E anche la Chiesa, imbarazzata dagli scandali sessuali la cui onda lunga non è ancora finita, si trova azzoppata e divisa. Basterebbe il clamore suscitato dall’ex presidente della Repubblica Mary McAleese, cattolica, che è scesa in campo per il “Sì” affermando pubblicamente che il suo unico figlio, gay, si è sentito torturato quando ha scoperto la posizione ufficiale della Chiesa sull’omosessualità, ma c’è molto di più. Non solo ci sono preti che sono usciti allo scoperto a favore del “Sì”, ma anche tra i vescovi si sono registrate diversità, se non di giudizio sicuramente di strategia, che hanno creato tensioni e polemiche.

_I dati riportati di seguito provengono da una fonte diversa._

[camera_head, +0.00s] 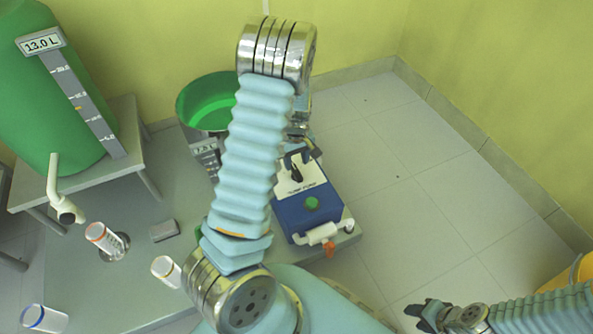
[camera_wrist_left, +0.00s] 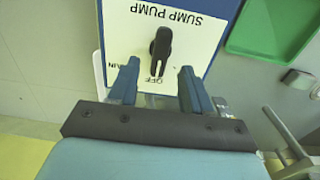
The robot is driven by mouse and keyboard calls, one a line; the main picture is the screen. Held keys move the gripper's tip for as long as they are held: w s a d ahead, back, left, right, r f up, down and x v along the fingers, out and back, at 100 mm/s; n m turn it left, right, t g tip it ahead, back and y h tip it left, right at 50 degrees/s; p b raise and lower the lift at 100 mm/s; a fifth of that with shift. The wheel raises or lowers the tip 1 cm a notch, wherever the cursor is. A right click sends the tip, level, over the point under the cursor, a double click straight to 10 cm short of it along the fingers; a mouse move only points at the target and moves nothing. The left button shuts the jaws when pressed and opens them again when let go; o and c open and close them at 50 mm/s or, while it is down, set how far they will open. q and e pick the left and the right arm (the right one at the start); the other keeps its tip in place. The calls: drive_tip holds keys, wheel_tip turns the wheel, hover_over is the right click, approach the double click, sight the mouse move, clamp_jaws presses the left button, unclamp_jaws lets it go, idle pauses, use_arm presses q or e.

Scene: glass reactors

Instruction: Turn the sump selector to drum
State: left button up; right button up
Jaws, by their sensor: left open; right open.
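The sump pump box (camera_head: 311,208) is blue with a white label plate and a green button. Its black selector knob (camera_head: 296,173) shows in the left wrist view (camera_wrist_left: 161,46), where the plate appears upside down. The knob's narrow end points toward the OFF mark, with part of another word, "AIN", to the left. I cannot see a drum mark. My left gripper (camera_head: 303,153) is open at the knob's OFF side; its fingertips (camera_wrist_left: 157,72) straddle the narrow end without visible contact. My right gripper (camera_head: 420,315) is open and empty at the lower right, away from the box.
A large green tank (camera_head: 45,110) sits on a grey stand at left.

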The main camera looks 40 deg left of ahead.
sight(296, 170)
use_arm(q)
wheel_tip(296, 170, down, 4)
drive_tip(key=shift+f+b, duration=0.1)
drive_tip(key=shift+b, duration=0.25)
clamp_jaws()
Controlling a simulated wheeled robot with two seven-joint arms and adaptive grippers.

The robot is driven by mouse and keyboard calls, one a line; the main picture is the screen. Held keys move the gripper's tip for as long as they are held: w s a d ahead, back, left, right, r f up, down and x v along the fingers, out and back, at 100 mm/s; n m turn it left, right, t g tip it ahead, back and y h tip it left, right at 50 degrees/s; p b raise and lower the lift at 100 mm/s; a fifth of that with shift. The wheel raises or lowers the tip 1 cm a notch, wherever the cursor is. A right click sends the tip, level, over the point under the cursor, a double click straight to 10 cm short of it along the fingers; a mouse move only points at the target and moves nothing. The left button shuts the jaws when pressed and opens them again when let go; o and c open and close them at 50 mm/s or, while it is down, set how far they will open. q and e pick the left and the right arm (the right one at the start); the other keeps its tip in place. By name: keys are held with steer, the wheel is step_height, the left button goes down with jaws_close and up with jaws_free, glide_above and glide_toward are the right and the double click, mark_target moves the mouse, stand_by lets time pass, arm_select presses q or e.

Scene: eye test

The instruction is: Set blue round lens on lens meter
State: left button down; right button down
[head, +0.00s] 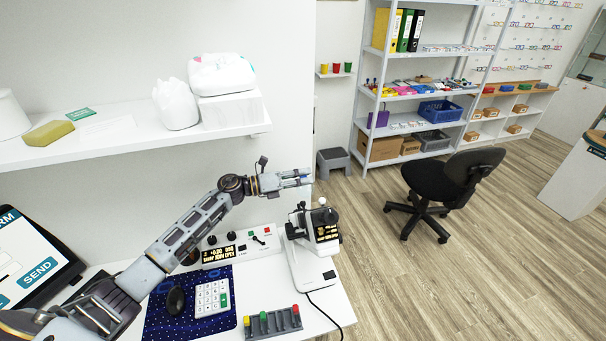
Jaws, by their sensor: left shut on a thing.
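My left gripper (299,178) reaches in from the left and is shut on a small bluish thing at its fingertips, which looks like the blue round lens (306,174). The fingers hide much of it, so its outline is unclear. The lens meter (313,270) is a white device with a black head and a small lit display. It stands on the white desk near its right edge. The gripper is above the lens meter's head in the picture, apart from it. My right gripper is not in view.
A control box (241,248) stands left of the lens meter. A keypad (212,299) and mouse (175,300) lie on a dark blue mat (157,325). A grey rack (273,321) with coloured pieces is in front. A wall shelf (130,137) hangs above my arm. A black chair (452,180) stands right.

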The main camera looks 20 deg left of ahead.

Se solo quattro vescovi hanno fatto un comunicato congiunto per invitare a votare “No”, emblematica della situazione è la polemica di cui è al centro l’arcivescovo di Dublino, monsignor Diarmuid Martin: più volte è intervenuto invitando a riflettere sulle ragioni del referendum e sulle conseguenze del voto, ma non ha mai voluto invitare apertamente a votare “No”. È stato perciò accusato anche da altri vescovi di favorire il “Sì” finché nei giorni scorsi ha affermato che lui voterà “No”, ma che non si sente di dire ad altri quel che devono fare e neanche ha voluto esprimere un giudizio sui preti del “Sì”. È anche questo un effetto del clima che si è creato a causa degli scandali, che indebolisce oggettivamente il tentativo di resistere a questa ondata che soffoca la società. In questa condizione anche una sconfitta di misura del “No” sarebbe un mezzo miracolo. A meno che la resistenza della gente comune sia in effetti più forte di quanto da tutti valutato.